Editing Away My Value

Growing up I was told by a lot of people that I was really good at something for a girl in a wheelchair.  Whether it was singing, acting, art, or even academics (all things at which I excel).  And I listened to those people.  For so long I had this false perception about who I was and what I was truly capable of.  Every time I said or did something impressive or important, I realized that a majority of people were still focused on the fact that I was disabled.  People would say “Oh look how cute she is up there,” or “Wow, she really speaks well for someone like her.”  There were times in my life where I began to question whether or not I was awarded something or given recognition because I was actually deserving of it, or because they thought I was good enough for someone with Spina Bifida.  I lived in this paradigm for a very long time.  I was always letting other people dictate who I was and what I was capable of.  I got myself lost in the shuffle.  I never had a clear sense of who I was and how valuable I truly am until recently.

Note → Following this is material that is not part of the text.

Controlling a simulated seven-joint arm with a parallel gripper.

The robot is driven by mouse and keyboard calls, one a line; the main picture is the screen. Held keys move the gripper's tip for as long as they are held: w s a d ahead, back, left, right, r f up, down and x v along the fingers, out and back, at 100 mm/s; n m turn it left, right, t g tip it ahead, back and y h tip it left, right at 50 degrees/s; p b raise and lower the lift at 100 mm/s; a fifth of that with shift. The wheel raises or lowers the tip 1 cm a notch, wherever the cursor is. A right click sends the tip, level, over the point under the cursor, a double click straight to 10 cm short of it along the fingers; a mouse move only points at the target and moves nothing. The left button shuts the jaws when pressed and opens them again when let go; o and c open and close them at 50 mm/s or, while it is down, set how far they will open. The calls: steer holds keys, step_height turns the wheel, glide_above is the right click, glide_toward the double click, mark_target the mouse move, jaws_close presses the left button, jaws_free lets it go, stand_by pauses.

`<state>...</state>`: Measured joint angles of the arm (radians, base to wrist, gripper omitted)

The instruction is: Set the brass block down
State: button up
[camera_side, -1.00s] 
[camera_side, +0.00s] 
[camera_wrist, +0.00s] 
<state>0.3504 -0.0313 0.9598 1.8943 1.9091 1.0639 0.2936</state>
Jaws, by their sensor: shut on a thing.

This is actually my third version of this blog.  In the previous two I fell back into old patterns.  I was worried that people wouldn’t want to hear what I had to say and I wasn’t comfortable with what they might think of me.  Originally it took me the entire post to get to the point of what I really wanted to say and then I just stopped. I  was hiding what I really had to say behind intellectual-sounding but vague phrases.  I didn’t reveal the truth of what I know, what I am capable of, or who I am, because I wasn’t sure anyone would care.  But hiding away the things about me that are valuable because I’m not sure if others will value them the way I do doesn’t help anyone.  Not myself, not readers of this blog, and not my clients (especially the young girls I work with).  So here’s my truth and my power:

I still care what people think of me.  I am not immune to critique and sideways glances or the child in the grocery store who points and laughs at me.  All of those things still sting and it doesn’t feel good, but it no longer paralyzes me.  I absolutely could have graduated high school and not gone off to college and stayed home and lived off the government’s money.  But something inside of me always knew that I was meant for more.  I wasn’t done showing the world what I could do.  And not just for someone with Spina Bifida, but for someone who has unique gifts and abilities that are all her own.  All my own.  

Before I came to work at the Center for identity Potential I didn’t speak my mind, and I used to chalk up my lack of expression to “nobody cares what the girl in the wheelchair has to say.”  I am no longer allowing  myself to use this excuse, but it is tough.  I have edited myself and held back my power for so long, that I now have to really push myself out of the habit.  It is hard and it is worth it, because I know I am not doing myself or my clients any favors by creating a barrier between what I think, feel, and believe and what I express.  In order to have my full value in the world, I have to continue to express my truth and be in touch with the impact that that has on others.   I am constantly being pushed by my colleagues at the Center to speak my mind and say what I am thinking and own my unique gifts and abilities.

I am a great counselor.  It is something that I was born to do.  Being a counselor has awarded me some of the greatest privileges of my life.  Not only do I get to help people when they are at their most vulnerable, but I also get to help them discover their truth and their power.  In order to help others do that, I have had to do it myself.

We all care about what others think of us, and I know how painful it is to be different.  The journey of finding acceptance of yourself regardless of others’ opinions is where the tough work lies, but it is also the most rewarding.  I show the young kids that I work with that their differences (whether that’s being gifted, disabled, or in my case both) are a part of them, but they are not the definition of who they are.  Running away or trying to change what makes you different and unique is not the way to go, trust me.  The journey of discovering who you are at your core without all the edits that you have placed on yourself or that others have placed on you is often times sad, scary, and isolating, but you don’t have to do it alone.  Who you are at your core cannot be be taken from you and it should not be determined by others.  Part of me wishes that I would have learned this lesson earlier in my life, I could have saved myself a lot of pain and loneliness if I had the support that I needed.  But I’m glad that now I have the experience and knowledge to understand and support my clients in learning to embrace their value, and to stop editing it away.